Despite her slight American twang (“I got this accent from watching Disney Channel!” she jokes) Au/Ra’s parents are both German. Her musical awakening came early, having been born and raised on the party isle of Ibiza before moving to Antigua a few years later. “I first approached my dad about wanting to sing professionally when I was 10 years old, and he was like ‘No, music is super tough, go be a lawyer – you’re good at arguing!’” she remembers with the smirk of someone who eventually got her way. “And clearly I was, because I convinced him to let me do this!”

Thank god he did. Until you hear it, it’s quite hard to pick another artist on the come-up who’s approaching the same subject matters as Au/Ra with quite as much as imagination as she does. Her hookish latest single ‘Emoji’ – about the safety net of talking to someone over text instead of meeting them IRL – might be the weirdest song about online relationships since MSN died. It was part inspired by catfishing and reading too deeply into somebody’s taste in smileys (“Boy I think you must be cool/ ‘Cause you use the alien face” she coos). While everybody around her seems is striving to write timeless tunes, Au/Ra seems satisfied tapping into the here and now.

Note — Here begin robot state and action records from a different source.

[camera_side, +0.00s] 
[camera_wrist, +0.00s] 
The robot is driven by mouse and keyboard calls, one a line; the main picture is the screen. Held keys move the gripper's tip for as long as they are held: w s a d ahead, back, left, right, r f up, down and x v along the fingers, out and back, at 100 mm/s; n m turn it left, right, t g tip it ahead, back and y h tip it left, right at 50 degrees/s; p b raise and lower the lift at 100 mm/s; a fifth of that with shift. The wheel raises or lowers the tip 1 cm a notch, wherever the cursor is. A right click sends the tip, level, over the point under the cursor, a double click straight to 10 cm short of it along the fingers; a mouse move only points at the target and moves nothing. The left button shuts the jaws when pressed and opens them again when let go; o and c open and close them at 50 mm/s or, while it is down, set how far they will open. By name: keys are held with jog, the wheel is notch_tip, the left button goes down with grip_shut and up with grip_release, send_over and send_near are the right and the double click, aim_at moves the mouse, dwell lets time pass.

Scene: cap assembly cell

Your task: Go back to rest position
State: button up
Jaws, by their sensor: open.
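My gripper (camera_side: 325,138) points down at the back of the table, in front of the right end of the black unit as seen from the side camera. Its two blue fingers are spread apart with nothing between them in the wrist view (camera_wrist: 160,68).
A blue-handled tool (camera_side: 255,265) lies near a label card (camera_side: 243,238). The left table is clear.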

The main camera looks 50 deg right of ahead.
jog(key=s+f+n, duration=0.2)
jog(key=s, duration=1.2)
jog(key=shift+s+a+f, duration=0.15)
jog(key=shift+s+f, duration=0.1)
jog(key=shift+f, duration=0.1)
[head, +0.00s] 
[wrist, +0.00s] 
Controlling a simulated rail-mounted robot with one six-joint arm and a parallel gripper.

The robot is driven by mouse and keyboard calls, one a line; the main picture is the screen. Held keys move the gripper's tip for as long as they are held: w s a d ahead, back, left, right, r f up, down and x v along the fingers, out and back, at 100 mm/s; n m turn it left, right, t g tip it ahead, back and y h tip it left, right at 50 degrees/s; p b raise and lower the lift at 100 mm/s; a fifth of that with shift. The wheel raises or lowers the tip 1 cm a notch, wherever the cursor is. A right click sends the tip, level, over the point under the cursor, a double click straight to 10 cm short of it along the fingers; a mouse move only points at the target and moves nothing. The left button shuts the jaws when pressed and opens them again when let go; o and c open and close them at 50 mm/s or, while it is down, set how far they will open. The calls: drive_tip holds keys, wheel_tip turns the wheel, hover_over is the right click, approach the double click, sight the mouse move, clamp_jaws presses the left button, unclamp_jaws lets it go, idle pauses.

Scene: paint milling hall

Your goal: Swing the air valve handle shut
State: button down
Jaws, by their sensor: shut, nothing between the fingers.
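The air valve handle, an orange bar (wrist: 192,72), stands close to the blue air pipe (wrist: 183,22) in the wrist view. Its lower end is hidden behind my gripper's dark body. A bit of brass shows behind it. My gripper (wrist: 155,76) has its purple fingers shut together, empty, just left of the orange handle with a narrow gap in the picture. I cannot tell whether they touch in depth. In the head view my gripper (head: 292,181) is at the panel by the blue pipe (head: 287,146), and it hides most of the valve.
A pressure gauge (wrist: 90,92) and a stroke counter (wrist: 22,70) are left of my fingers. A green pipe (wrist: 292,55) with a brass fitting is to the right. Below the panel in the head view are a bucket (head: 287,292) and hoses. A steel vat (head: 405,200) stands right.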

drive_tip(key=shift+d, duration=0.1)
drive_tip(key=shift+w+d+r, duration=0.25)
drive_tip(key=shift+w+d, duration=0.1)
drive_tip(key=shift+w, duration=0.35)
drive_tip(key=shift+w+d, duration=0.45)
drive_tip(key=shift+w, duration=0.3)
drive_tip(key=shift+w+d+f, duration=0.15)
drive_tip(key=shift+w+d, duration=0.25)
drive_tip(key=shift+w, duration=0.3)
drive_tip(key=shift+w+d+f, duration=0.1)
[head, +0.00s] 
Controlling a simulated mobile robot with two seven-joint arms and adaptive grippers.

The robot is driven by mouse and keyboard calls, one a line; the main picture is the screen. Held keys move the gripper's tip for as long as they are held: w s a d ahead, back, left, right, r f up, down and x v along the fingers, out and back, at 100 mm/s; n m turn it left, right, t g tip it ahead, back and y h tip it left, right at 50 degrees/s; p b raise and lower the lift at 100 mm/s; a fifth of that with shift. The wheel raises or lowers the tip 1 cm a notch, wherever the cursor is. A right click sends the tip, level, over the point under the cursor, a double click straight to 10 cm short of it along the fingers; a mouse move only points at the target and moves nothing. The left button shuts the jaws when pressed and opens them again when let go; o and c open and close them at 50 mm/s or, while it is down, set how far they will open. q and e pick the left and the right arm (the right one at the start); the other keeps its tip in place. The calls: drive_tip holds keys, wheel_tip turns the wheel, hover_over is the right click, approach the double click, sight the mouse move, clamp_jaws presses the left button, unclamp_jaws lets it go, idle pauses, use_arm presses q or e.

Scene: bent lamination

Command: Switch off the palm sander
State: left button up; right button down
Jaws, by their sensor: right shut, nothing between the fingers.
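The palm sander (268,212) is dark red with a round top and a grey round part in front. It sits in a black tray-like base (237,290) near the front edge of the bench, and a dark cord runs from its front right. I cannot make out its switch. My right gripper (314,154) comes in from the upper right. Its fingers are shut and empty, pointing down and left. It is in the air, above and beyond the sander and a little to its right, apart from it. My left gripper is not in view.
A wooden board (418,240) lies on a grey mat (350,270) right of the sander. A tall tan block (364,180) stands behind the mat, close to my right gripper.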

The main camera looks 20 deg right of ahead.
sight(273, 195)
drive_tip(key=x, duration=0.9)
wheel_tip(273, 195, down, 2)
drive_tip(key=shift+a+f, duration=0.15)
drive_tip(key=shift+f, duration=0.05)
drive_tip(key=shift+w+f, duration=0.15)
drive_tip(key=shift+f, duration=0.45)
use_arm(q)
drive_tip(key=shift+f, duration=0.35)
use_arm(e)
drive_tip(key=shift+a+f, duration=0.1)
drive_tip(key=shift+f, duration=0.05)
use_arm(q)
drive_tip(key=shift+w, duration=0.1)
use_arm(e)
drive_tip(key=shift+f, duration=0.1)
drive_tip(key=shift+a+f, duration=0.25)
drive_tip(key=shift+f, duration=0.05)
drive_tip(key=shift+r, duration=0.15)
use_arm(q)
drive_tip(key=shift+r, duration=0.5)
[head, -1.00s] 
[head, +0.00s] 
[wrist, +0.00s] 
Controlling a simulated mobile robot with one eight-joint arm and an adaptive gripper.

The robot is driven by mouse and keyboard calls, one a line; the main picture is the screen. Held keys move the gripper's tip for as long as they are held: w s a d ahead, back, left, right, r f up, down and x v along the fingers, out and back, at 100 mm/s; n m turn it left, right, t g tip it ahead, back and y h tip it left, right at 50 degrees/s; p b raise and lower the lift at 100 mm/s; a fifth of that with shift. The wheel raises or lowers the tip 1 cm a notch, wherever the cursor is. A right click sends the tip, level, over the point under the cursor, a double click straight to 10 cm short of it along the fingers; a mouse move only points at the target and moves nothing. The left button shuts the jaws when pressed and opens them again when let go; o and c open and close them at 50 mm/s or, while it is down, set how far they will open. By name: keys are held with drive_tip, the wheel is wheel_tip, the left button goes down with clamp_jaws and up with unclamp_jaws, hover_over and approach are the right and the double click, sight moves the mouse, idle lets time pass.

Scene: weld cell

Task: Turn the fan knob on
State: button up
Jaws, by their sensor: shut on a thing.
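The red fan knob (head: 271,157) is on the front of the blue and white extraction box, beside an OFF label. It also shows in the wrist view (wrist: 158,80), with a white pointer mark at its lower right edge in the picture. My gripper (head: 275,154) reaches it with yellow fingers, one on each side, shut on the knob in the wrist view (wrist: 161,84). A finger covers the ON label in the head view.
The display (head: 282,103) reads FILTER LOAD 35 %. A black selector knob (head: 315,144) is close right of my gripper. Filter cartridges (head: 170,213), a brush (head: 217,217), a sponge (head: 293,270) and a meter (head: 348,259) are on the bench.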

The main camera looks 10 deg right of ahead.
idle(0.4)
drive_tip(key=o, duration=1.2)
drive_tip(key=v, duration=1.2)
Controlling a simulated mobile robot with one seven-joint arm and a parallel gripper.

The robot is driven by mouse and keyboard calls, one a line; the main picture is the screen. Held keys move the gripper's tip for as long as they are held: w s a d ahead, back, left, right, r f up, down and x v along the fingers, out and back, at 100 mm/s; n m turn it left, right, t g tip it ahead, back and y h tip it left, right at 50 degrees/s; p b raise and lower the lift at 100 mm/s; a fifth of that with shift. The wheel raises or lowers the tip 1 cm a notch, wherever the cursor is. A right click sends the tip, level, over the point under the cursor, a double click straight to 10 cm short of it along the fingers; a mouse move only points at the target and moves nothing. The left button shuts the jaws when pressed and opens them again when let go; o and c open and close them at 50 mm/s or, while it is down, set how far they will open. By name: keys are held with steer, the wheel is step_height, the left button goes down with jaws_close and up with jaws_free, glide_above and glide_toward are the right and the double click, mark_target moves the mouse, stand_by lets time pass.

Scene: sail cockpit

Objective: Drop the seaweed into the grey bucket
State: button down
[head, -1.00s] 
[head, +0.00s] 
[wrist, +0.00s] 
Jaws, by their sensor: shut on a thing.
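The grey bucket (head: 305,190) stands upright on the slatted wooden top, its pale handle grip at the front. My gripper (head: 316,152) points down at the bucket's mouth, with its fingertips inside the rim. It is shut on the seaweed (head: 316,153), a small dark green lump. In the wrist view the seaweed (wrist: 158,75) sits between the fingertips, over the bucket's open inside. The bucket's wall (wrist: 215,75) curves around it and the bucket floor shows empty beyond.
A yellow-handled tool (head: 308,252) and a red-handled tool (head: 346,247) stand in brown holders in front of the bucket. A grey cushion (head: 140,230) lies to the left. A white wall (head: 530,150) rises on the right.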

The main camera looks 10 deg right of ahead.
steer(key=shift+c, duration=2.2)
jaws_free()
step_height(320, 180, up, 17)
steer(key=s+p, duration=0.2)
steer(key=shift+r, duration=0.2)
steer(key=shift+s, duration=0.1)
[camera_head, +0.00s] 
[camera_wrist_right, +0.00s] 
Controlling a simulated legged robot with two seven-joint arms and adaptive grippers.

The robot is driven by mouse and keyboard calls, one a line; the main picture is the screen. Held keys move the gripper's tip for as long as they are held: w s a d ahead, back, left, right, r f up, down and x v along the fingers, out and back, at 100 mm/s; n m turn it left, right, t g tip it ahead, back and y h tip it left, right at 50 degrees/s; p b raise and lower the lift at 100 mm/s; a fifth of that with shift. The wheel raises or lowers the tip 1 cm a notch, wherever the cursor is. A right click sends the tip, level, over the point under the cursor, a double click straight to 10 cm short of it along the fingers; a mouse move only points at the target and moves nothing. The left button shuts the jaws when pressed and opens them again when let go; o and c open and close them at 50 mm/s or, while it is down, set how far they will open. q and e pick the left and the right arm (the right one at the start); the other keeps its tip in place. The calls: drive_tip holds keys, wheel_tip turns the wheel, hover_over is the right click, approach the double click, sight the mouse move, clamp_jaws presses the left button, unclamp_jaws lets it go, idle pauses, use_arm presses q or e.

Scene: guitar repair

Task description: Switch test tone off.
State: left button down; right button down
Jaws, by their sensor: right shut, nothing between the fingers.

“[Age] shouldn’t matter, so long as you have the right mindset and know what you want to say

“I know what you mean!” she admits. “I talk about Google Maps in ‘Emoji’, and I guess a lot of my songs discuss really current things.” Last night, she managed to get a stoic LA crowd to sing along to a song about Drake declining her Playstation friend request on Fortnite. It was “originally planned as a parody”, she admits, but this woman knows not to take herself too seriously. “Sometimes, I think about how they’ll sound in future, but I guess it’ll always be a representation of a different time,” she shrugs. “I try to not worry too much about it.”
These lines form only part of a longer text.